Exhibition organised by Alessandro Gallicchio
Leonard Qylafi’s solo exhibition brings together in an optical-photographic metaphor the pictorial works made by the Albanian artist in the last decade. This choice is justified in light of certain elements that characterize a research inclined to the analysis of the aesthetic tensions underlying the image, its scientific, social and ideological construction, as well as the different states and transformations it can undergo over time. In fact, in optics and photography, the “circle of confusion” represents the effect created by an image point and allows one to determine the boundary between what is perceived as blurry and what is instead identified as clean and sharp. The result of this process thus oscillates between a set of blurs and dots. Beyond the technical interest such a metaphor arouses, it is important to imagine the evanescent boundary, which Qylafi wants to confront, interrogating the state of the image at the very stage of its revelation. From his earliest paintings, the artist has always sought to understand reality as an interstice between subjective consciousness and the physical state of things.
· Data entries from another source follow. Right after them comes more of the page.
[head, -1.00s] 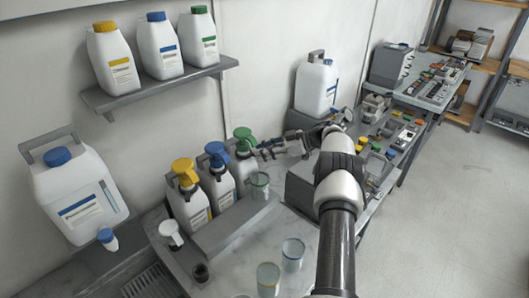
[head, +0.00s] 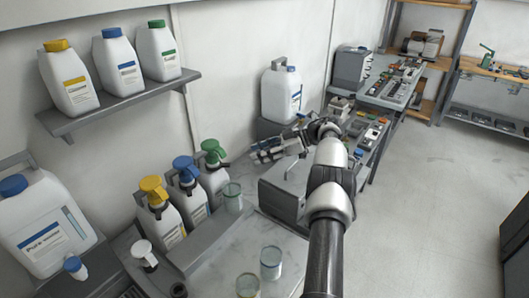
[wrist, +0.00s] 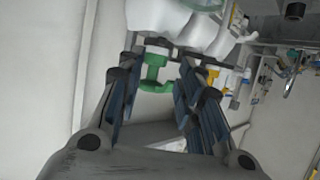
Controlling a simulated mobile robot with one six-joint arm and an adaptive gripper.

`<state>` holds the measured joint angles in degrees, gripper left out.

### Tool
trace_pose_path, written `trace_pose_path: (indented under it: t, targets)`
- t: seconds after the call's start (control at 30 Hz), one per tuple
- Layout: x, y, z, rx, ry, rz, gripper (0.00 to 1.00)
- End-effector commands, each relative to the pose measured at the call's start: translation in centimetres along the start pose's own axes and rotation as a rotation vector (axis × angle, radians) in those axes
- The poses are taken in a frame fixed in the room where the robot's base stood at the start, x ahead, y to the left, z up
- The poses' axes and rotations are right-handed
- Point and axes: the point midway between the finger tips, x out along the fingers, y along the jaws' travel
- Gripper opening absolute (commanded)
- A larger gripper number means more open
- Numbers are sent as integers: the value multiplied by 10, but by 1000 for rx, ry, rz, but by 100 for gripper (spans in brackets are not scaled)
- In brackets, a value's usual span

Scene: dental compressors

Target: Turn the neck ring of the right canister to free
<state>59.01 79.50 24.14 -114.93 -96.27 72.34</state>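Three white canisters with pump tops stand in a row on the bench: yellow (head: 153,190), blue (head: 186,170) and, at the right, green (head: 213,152). The right canister's white body (head: 214,184) shows below its green top. My gripper (head: 254,156) is to the right of the green top, apart from it. In the wrist view my gripper (wrist: 160,68) has its fingers spread. The green top (wrist: 153,80) shows in line with the gap between them, with a dark collar (wrist: 157,44) at the white neck. Nothing is held. The ring's turned position cannot be told.
Glass beakers (head: 271,262) stand on the bench in front of the canisters. A grey box (head: 283,194) is below my arm. A large white canister (head: 281,94) stands behind my gripper. A wall shelf (head: 118,104) holds three capped canisters.

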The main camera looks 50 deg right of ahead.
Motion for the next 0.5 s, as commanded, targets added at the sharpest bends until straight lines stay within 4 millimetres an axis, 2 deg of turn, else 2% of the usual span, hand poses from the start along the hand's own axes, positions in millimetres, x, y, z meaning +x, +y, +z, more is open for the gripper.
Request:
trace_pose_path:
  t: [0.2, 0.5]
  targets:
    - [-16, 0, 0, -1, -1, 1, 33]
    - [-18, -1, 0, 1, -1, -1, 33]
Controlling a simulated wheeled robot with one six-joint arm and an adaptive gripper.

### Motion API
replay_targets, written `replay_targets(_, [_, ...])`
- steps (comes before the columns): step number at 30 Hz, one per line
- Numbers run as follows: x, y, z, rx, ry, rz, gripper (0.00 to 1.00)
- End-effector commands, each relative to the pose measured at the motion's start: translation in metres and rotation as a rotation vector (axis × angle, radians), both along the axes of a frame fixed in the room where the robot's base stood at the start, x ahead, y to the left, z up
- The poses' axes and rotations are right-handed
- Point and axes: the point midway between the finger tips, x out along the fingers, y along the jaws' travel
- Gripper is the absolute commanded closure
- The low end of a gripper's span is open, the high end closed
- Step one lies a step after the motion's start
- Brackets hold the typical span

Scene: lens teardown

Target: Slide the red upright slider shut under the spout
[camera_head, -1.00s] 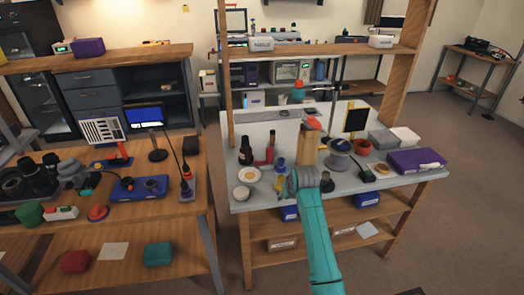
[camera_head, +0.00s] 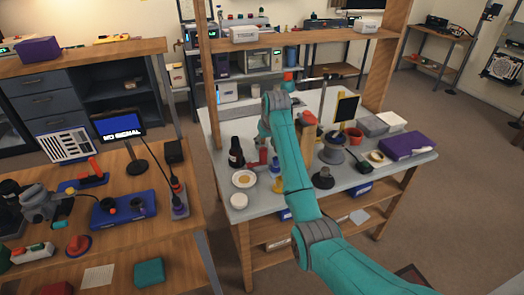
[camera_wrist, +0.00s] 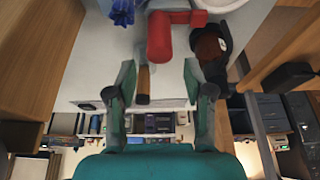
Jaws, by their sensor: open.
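My gripper (camera_wrist: 159,78) is open in the wrist view, its two teal fingers apart with nothing held. A red upright part (camera_wrist: 160,38) with a red sideways arm stands just beyond the fingertips, apart from them. It seems to be the red part (camera_head: 263,156) beside the dark bottle (camera_head: 237,153) in the head view, partly hidden by my arm. I cannot tell for sure that it is the slider, and no spout is clear. A brown handle-like piece (camera_wrist: 143,84) lies between the fingers' lines. My fingers are hidden in the head view.
The dark bottle is close on the right in the wrist view (camera_wrist: 212,45). A blue item (camera_wrist: 122,12) is at upper left. A plate (camera_head: 244,179) and a white round tub (camera_head: 239,201) are near the bench's front. Wooden posts (camera_head: 208,80) frame the bench.

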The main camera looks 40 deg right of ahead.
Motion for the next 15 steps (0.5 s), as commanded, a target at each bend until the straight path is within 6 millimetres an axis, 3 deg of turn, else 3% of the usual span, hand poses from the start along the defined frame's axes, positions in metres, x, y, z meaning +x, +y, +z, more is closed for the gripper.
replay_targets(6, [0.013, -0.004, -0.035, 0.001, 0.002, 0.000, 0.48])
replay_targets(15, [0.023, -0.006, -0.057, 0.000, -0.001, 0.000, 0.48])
Through a symbiotic process with his surroundings, he has immortalized those instants in which reality is revealed through the possibilities made available by the means of representation.
In the specific case of the unreleased series exhibited on the ground floor and titled “Unloaded” (2021-2024), it is a project born by chance, and prompted by a surprising fact: while consulting on his cell phone the sites of the most famous international newspapers such as CNN, Qylafi realized that sometimes the screen took longer to load the images of the articles, which were thus blurred and almost illegible. A series of ephemeral screenshots, furtively captured by the artist, provides this transitory state of things and is in the origin of his latest series. The paintings, mostly marked by a hazy patina, play formally with abstract-figurative frontiers, and suggest anthropomorphic silhouettes, gaseous states, cosmic spots, ghostly portraits etc. While going through the catalog of forms created by the artist, one immediately realizes the aesthetic power expressed by his painting, precariously balanced between shaded surfaces and great chromatic vitality. By stimulating a visual and mnemonic symbiosis with the screen, Qylafi decides to take into consideration the space that exists between us and technology, only to reveal the image at the moment it appears as a trace of the mental process, and certainly not in its final form. Here, not only the subjective dimension of the artist’s gaze, but also a more social awareness, which challenges certain behaviors that result in the subjugation of man to digital and information technology, act as determining factors for the pictorial research. The painting then intervenes in a context in which the concept – or perhaps the idea – of an image prevails over the result for which this same image, used for informational purposes, was conceived, made, and reproduced from the screen. By defending a profoundly humanistic approach to painting, Qylafi emphasizes the importance of the link nowadays between images and technical ultra-reproducibility, but at the same time gives new meaning to the act of painting as an analytical tool necessary for a better understanding of reality.
It is inevitable at this point to mention what theorists and art historians have wisely referred to as an “infrathin attitude,” in reference to the category coined by Marcel Duchamp to encapsulate what eludes human perception, and which can only be grasped with the aid of gray matter. Take, for example, the case of the image: the image, according to this theory, is never just what it is, nor does it show only what it represents, but is above all a door to something else. Duchamp considers infrathin “all substances, states, minimal differences, sharings, transitions of state on the border of the imperceptible and distinguishable, real but not optical, not retinal”1 .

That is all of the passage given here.